**Task prompt**: Give the number of lines below that contain "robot", with no other output.
☆ ☆ ☆ ☆
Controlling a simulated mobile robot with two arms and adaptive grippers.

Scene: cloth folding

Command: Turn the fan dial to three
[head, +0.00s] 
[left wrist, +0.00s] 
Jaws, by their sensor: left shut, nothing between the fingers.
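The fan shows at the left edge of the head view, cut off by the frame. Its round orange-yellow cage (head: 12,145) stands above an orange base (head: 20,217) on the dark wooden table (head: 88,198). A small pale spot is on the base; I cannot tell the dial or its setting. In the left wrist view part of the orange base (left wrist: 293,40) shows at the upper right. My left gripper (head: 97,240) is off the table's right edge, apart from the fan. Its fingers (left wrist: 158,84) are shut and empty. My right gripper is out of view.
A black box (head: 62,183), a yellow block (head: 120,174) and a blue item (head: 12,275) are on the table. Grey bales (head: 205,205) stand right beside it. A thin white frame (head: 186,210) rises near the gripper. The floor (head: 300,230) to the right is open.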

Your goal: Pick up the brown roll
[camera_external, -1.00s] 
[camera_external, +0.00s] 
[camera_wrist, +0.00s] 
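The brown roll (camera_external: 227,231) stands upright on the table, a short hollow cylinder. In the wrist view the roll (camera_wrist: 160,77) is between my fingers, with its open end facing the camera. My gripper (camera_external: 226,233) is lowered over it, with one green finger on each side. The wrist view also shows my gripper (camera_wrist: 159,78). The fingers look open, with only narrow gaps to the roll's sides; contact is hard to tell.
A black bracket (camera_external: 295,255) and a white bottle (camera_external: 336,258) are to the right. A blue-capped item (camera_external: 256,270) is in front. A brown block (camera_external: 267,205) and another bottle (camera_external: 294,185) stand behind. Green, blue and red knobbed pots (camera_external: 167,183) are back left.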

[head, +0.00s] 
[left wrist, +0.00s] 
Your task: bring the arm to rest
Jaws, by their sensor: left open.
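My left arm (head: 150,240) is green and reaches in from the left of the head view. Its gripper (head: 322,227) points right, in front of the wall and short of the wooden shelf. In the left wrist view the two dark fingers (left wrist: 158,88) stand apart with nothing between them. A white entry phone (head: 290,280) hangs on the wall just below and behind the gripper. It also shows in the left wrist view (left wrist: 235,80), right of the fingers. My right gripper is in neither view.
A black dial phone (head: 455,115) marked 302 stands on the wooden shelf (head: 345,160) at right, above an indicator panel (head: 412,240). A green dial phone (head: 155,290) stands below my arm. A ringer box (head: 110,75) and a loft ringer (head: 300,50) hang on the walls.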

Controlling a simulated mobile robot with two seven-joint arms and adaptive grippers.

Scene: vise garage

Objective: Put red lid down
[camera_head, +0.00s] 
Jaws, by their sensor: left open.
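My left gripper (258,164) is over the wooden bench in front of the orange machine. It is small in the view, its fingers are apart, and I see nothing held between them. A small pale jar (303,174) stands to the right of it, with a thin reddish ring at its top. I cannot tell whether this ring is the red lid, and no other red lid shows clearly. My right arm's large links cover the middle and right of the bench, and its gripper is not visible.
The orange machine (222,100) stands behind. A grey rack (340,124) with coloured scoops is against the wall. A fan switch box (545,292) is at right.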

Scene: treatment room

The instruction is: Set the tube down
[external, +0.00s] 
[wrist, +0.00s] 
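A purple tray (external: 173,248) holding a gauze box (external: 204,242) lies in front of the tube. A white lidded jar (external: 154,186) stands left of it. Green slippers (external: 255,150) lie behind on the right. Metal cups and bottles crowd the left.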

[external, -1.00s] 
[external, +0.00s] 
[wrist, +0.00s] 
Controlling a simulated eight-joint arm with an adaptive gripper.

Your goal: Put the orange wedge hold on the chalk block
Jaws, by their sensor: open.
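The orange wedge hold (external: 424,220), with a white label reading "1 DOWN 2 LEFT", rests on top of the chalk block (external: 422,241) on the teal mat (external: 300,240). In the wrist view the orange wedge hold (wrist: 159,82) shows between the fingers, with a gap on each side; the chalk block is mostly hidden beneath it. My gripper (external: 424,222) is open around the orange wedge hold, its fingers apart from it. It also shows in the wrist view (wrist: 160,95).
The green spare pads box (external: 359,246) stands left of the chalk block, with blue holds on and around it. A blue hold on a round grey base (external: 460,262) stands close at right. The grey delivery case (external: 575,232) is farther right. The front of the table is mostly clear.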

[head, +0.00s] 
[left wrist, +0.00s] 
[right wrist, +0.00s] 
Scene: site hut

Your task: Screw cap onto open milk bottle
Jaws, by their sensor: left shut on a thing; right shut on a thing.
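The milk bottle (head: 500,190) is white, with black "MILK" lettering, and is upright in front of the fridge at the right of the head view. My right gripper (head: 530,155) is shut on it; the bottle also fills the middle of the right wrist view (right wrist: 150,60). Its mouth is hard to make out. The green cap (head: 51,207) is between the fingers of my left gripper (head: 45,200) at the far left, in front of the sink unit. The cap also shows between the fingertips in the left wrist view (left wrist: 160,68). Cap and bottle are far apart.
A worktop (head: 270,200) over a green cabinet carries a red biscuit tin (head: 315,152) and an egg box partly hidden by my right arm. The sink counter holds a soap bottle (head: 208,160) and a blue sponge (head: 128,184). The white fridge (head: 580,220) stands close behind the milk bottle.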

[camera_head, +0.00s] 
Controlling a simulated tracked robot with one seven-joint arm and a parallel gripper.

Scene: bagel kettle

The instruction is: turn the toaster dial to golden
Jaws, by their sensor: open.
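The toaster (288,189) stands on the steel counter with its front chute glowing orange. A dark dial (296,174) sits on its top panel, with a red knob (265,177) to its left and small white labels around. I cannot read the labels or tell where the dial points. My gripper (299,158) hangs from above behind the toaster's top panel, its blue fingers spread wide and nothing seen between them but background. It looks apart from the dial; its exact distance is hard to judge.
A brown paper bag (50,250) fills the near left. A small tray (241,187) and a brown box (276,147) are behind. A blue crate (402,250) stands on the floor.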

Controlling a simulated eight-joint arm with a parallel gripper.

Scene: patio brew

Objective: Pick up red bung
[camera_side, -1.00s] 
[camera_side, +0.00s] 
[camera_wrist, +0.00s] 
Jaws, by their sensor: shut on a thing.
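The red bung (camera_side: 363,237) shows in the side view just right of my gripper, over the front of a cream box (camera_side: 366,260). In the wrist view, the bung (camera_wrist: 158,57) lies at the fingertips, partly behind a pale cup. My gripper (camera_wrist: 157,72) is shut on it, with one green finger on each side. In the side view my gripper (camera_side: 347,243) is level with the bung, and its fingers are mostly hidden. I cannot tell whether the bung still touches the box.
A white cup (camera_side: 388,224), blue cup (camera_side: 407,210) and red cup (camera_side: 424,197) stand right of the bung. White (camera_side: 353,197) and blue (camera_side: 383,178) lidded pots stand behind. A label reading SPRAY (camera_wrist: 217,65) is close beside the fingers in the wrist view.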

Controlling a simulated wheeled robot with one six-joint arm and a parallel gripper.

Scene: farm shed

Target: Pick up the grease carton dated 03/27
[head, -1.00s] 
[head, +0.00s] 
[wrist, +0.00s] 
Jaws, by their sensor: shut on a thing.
☆ ☆ ☆ ☆
**Output below**: 4